• **WHAT IS EXPECTED**
Transcribe the full listing exactly, and drop every picture.

────────

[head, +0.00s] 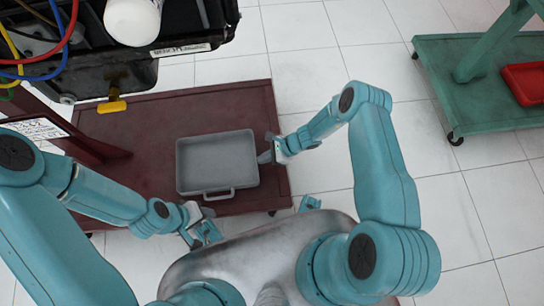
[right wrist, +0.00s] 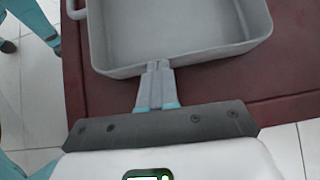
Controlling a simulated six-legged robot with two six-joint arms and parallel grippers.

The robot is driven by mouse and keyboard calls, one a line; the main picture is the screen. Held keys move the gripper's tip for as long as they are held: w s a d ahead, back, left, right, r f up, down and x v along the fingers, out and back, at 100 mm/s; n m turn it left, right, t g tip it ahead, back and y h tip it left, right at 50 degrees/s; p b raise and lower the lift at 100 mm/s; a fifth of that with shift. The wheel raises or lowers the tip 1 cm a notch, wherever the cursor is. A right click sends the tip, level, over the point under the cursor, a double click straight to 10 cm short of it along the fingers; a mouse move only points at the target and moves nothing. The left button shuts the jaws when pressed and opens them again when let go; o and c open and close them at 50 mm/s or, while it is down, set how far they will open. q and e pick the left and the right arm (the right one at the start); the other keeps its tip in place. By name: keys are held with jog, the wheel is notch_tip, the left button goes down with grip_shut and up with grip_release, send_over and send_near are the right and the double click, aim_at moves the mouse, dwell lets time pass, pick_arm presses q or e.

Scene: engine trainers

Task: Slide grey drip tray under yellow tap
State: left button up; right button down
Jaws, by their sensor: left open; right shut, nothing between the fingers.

────────

• **FULL ANSWER**
[head, +0.00s] 
[right wrist, +0.00s] 
Controlling a simulated six-legged robot with two six-joint arms and parallel grippers.

The robot is driven by mouse and keyboard calls, one a line; the main picture is the screen. Held keys move the gripper's tip for as long as they are held: w s a d ahead, back, left, right, r f up, down and x v along the fingers, out and back, at 100 mm/s; n m turn it left, right, t g tip it ahead, back and y h tip it left, right at 50 degrees/s; p b raise and lower the lift at 100 mm/s; a fifth of that with shift. The wheel raises or lowers the tip 1 cm a notch, wherever the cursor is. A right click sends the tip, level, over the point under the cursor, a double click straight to 10 cm short of it along the fingers; a mouse move only points at the target and moves nothing. The left button shuts the jaws when pressed and opens them again when let go; o and c open and close them at 50 mm/s or, while it is down, set how far they will open. q and e pick the left and the right arm (the right one at the start); the other keeps its tip in place. By name: keys are held with jog, the wheel is notch_tip, the left button goes down with grip_shut and up with grip_release, send_over and send_near are the right and the double click, aim_at moves the mouse, dwell lets time pass, pick_arm presses q or e.

Scene: engine trainers

Task: Slide grey drip tray under yellow tap
State: left button up; right button down
Jaws, by their sensor: left open; right shut, nothing between the fingers.

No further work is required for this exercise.